Par conclusions régulièrement notifiées à la cour par voie électronique le 24 mars 2020, la société Siemens demande à la cour de :

A titre principal

- Confirmer le jugement du conseil de prud'hommes de Bobigny du 15 mars 2018 en ce qu'il a débouté Mme [N] de l'ensemble des demandes et l'a condamné aux entiers dépens;

A titre incident

- Réformer le jugement du conseil de prud'hommes de Bobigny du 15 mars 2018 en ce qu'il a débouté la société Siemens de sa demande au titre de l'article 700 du code de procédure civile.

- Condamner Mme [N] à verser à la société Siemens France la somme de 2.000 € au titre de l'article 700 du code de procédure civile dans le cadre de la première instance.

A titre subsidiaire,

Si par l'impossible la Cour décidait de réformer le jugement du Conseil de Prud'hommes de Bobigny du 15 mars 2018 et considérait le licenciement de Mme [N] sans cause réelle et sérieuse,

- Juger que le maximum de l'indemnité qu'elle pourrait percevoir est de 49.673 €, équivalent à 8 mois de salaire brut.

- Juger qu'il n'y a pas lieu de lui attribuer ce plafond, eu égard aux sommes qu'elle a pu percevoir dans le cadre du PSE et notamment du bénéfice du congé de reclassement pendant une durée de 21 mois.

- Constater que Mme [N] a perçu 36.322 € indus en prolongation de neuf mois de son congé de reclassement auquel elle n'était pas éligible.

Par conséquent,

- Réduire le montant de sa demande et effectuer la compensation avec les sommes qu'elle a perçues indûment.

En tout état de cause :

- Condamner Mme [N] à verser à la société Siemens France la somme de 2.000 € au titre de l'article 700 du code de procédure civile ;

- Condamner Mme [N] aux entiers dépens.

Initialement, l'ordonnance de clôture était prévue le 25 mars 2020 et l'affaire fixée à l'audience de plaidoirie le 05 mai 2020.
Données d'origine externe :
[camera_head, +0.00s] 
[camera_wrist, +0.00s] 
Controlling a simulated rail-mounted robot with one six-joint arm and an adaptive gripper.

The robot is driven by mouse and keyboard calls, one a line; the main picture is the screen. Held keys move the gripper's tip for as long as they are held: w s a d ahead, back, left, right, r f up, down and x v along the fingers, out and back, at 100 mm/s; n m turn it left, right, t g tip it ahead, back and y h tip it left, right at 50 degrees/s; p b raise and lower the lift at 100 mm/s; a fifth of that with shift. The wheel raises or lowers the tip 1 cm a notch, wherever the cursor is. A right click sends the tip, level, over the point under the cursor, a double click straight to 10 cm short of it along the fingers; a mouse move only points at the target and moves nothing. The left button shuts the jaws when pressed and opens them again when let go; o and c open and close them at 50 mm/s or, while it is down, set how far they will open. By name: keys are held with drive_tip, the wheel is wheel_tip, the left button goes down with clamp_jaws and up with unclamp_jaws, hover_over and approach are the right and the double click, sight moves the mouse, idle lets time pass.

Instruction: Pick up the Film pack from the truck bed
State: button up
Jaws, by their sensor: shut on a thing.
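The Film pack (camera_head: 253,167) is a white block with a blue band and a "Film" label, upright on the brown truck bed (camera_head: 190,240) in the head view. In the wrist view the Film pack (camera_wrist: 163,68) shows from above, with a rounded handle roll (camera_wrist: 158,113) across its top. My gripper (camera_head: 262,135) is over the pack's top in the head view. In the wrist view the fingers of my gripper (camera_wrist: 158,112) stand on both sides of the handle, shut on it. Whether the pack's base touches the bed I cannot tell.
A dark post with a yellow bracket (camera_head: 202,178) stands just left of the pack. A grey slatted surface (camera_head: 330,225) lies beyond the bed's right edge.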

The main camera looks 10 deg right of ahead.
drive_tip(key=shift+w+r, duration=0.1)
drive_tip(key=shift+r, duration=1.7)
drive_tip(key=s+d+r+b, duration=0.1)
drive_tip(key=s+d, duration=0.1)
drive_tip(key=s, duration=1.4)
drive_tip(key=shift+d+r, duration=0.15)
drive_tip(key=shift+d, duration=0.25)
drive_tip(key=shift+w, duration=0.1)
En raison de la crise sanitaire, l'ordonnance de clôture a été prononcée le 24 juin 2020 et l'audience de plaidoirie s'est tenue le 30 juin 2020.

Pour un exposé complet des faits et de la procédure, la cour renvoie expressément au jugement déféré et aux écritures des parties ainsi que cela est prescrit à l'article 455 du Code de procédure civile.

SUR CE, LA COUR:

Sur la rupture du contrat

Mme [N] conteste le motif économique de son licenciement.

La lettre de licenciement de Mme [N] est motivée par la nécessité de sauvegarder la compétitivité du groupe Siemens sur le secteur d'activité transports après « plusieurs exercices marqués par des pertes sur des projets très importants et des résultats décevants de la Division Mobility qui n'a atteint que le bas de la fourchette d'objectifs de marge ce qui compromet les investissements nécessaires à la compétitivité des solutions Siemens Mobility » et en raison de la diminution entre 2011 et 2014 du chiffre d'affaires et du résultat de Mobility France rendant sa réorganisation indispensable.

Selon les dispositions de l'article L. 1233-3 du code du travail dans sa rédaction applicable au litige, constitue un licenciement pour motif économique le licenciement effectué par un employeur pour un ou plusieurs motifs non inhérents à la personne du salarié résultant d'une suppression ou transformation d'emploi ou d'une modification, refusée par le salarié, d'un élément essentiel du contrat de travail, consécutives notamment à des difficultés économiques ou à des mutations.

Une réorganisation de l'entreprise, lorsqu'elle n'est pas liée à des difficultés économiques ou à des transformations technologiques, peut constituer une cause économique de licenciement à condition qu'elle soit effectuée pour sauvegarder la compétitivité de l'entreprise ou du secteur d'activité du groupe auquel elle appartient ou pour prévenir des difficultés économiques liées à des évolutions technologiques et leurs conséquences sur l'emploi et non seulement pour en améliorer la rentabilité.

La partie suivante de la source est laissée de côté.